- _WHAT THE TASK ASKS_: Reproduce the whole listing, character for character.

- _MATERIAL PROVIDED_:
* * *

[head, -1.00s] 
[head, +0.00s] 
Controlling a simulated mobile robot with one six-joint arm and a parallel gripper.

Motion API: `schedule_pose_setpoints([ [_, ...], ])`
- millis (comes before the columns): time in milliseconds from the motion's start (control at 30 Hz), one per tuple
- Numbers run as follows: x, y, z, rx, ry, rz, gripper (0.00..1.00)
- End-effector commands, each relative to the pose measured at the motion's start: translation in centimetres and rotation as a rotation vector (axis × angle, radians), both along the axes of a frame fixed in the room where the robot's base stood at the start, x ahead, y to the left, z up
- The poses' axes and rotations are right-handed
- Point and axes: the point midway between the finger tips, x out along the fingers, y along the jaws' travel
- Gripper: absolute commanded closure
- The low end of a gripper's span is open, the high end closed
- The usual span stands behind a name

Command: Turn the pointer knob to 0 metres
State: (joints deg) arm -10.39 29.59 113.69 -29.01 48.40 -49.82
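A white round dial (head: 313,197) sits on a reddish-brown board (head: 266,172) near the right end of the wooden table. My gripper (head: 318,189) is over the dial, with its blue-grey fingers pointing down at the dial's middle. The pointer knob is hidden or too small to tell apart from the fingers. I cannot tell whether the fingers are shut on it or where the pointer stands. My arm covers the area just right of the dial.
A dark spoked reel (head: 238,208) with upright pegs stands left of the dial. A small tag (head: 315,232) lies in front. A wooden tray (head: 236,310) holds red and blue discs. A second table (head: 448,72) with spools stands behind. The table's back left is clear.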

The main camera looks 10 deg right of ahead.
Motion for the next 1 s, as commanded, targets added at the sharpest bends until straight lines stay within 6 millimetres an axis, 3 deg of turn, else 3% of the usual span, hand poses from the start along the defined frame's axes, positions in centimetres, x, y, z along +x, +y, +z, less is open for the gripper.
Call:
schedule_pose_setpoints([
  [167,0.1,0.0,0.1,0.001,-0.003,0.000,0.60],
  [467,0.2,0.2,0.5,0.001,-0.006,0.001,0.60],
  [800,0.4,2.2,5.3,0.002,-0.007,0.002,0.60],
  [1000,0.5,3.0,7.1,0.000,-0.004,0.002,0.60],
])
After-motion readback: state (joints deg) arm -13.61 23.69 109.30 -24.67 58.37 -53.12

* * *

- _EXERCISE ANSWER_:
[head, -1.00s] 
[head, +0.00s] 
Controlling a simulated mobile robot with one six-joint arm and a parallel gripper.

Motion API: `schedule_pose_setpoints([ [_, ...], ])`
- millis (comes before the columns): time in milliseconds from the motion's start (control at 30 Hz), one per tuple
- Numbers run as follows: x, y, z, rx, ry, rz, gripper (0.00..1.00)
- End-effector commands, each relative to the pose measured at the motion's start: translation in centimetres and rotation as a rotation vector (axis × angle, radians), both along the axes of a frame fixed in the room where the robot's base stood at the start, x ahead, y to the left, z up
- The poses' axes and rotations are right-handed
- Point and axes: the point midway between the finger tips, x out along the fingers, y along the jaws' travel
- Gripper: absolute commanded closure
- The low end of a gripper's span is open, the high end closed
- The usual span stands behind a name

Command: Turn the pointer knob to 0 metres
State: (joints deg) arm -10.39 29.59 113.69 -29.01 48.40 -49.82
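A white round dial (head: 313,197) sits on a reddish-brown board (head: 266,172) near the right end of the wooden table. My gripper (head: 318,189) is over the dial, with its blue-grey fingers pointing down at the dial's middle. The pointer knob is hidden or too small to tell apart from the fingers. I cannot tell whether the fingers are shut on it or where the pointer stands. My arm covers the area just right of the dial.
A dark spoked reel (head: 238,208) with upright pegs stands left of the dial. A small tag (head: 315,232) lies in front. A wooden tray (head: 236,310) holds red and blue discs. A second table (head: 448,72) with spools stands behind. The table's back left is clear.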

The main camera looks 10 deg right of ahead.
Motion for the next 1 s, as commanded, targets added at the sharpest bends until straight lines stay within 6 millimetres an axis, 3 deg of turn, else 3% of the usual span, hand poses from the start along the defined frame's axes, positions in centimetres, x, y, z along +x, +y, +z, less is open for the gripper.
Call:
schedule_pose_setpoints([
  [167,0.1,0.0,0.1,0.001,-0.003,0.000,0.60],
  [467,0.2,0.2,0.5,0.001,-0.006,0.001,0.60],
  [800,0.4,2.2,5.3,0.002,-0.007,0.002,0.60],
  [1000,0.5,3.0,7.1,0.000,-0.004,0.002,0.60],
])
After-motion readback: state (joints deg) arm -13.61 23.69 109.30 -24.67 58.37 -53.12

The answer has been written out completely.